Sister Laura Canali told about the sisters’ work in different countries. From their motherhouse in Parma they leave to go to the missions. In Italy they promote vocations and missionary awareness.
The first mission outside of Italy began in 1954 when Mother Celestina and Sister Rosetta came to work with the Xaverian priests in Petersham. The sisters later served in Fitchburg, Worcester and New York.
Now their only U.S. community is in Worcester. At St. Paul Cathedral Sister Veronica is coordinator of religious education and works with the Hispanic youth group, and Sister Maria Luisa Dallari is pastoral associate and works in the Spanish Apostolate. Sister Rebeca Sánchez is religious education coordinator and ministers in the Spanish Apostolate at Our Lady of Providence Parish.

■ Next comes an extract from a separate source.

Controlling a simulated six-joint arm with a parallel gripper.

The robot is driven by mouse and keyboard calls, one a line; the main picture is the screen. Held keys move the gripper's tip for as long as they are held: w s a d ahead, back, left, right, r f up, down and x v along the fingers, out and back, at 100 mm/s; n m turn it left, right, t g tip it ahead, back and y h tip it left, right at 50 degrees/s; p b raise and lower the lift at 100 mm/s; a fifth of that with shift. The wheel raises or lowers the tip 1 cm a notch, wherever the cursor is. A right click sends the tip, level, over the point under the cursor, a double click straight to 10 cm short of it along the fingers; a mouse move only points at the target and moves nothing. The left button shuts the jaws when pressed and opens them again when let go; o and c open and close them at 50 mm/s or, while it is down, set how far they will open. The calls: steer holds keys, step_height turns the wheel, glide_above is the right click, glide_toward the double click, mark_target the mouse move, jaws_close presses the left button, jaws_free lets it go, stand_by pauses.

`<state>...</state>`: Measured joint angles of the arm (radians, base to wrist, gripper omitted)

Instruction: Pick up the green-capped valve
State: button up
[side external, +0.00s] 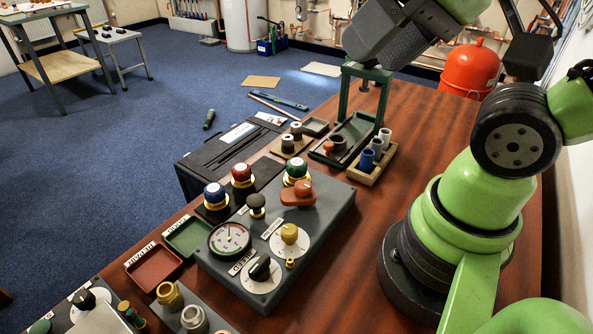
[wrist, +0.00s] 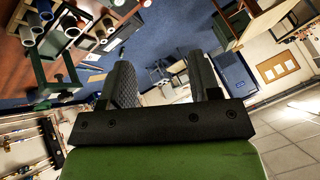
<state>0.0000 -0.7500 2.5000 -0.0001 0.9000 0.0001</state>
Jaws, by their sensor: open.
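The green-capped valve (side external: 297,168) stands upright at the back left of the grey panel box, with a brass-coloured collar under its cap. The red-capped valve (side external: 242,173) and the blue-capped valve (side external: 214,194) stand to its left in dark holders. In the wrist view, the two dark fingers of my gripper (wrist: 163,78) are apart with nothing between them. In the side view, the dark end of my arm is high at the top, well away from the green-capped valve. I cannot make out the green-capped valve in the wrist view.
The panel box (side external: 330,210) carries a gauge (side external: 229,239), knobs and an orange handle (side external: 298,194). Red (side external: 153,268) and green (side external: 188,237) trays lie to its left. A green press frame (side external: 343,95) and a rack of tubes (side external: 370,176) stand behind. Bare wood lies to the right.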

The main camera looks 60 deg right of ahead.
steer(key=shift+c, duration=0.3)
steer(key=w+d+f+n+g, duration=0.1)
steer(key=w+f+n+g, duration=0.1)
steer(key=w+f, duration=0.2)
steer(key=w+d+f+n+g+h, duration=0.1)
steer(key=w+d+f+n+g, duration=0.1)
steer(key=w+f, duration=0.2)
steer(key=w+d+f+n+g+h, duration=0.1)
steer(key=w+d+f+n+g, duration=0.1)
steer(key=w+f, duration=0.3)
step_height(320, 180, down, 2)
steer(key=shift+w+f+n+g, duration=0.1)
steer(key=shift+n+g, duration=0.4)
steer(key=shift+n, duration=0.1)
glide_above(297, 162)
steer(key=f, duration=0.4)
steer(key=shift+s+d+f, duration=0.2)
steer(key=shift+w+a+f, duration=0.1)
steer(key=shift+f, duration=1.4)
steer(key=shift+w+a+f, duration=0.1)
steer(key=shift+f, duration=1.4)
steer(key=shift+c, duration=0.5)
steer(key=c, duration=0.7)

Sister Laura said she helps the community and volunteers at the soup kitchen at St. John Parish and the food pantry at St. Peter Parish.
Sister Rosetta is the community’s bookkeeper and Sister Susana Miranda, who has made first vows, is here to learn English.
Since 1960, the sisters have been in Africa, Sister Laura said. In the Democratic Republic of Congo, Cameroon and Chad they are maternity nurses, work with underfed or handicapped children or promote education for women and girls.
In Brazil the sisters are pastoral ministers in parishes, Sister Laura said. In Mexico, a mission Sister Rosetta opened in 1974, they promote missionary awareness and vocations. In Japan they work at an interreligious dialogue center, and have a kindergarten and Bible studies.  In 2000 they opened a mission in Thailand, where most of the sisters are young. They work with the handicapped and catechumens and have Bible studies.
In preparation for their General Chapter (a meeting of representatives from the communities around the world) the sisters meditated on the meaning of “tutto,” Sister Rebeca said.

Meeting in Parma last summer, they talked about working with other congregations and their lay associates, and about giving their lives where they are, she said.

Then they learned that Sisters Olga Raschieti, 83; Lucia Pulici, 75, and Bernardette Boggian, 79, had been murdered in Burundi, though it’s still not clear why.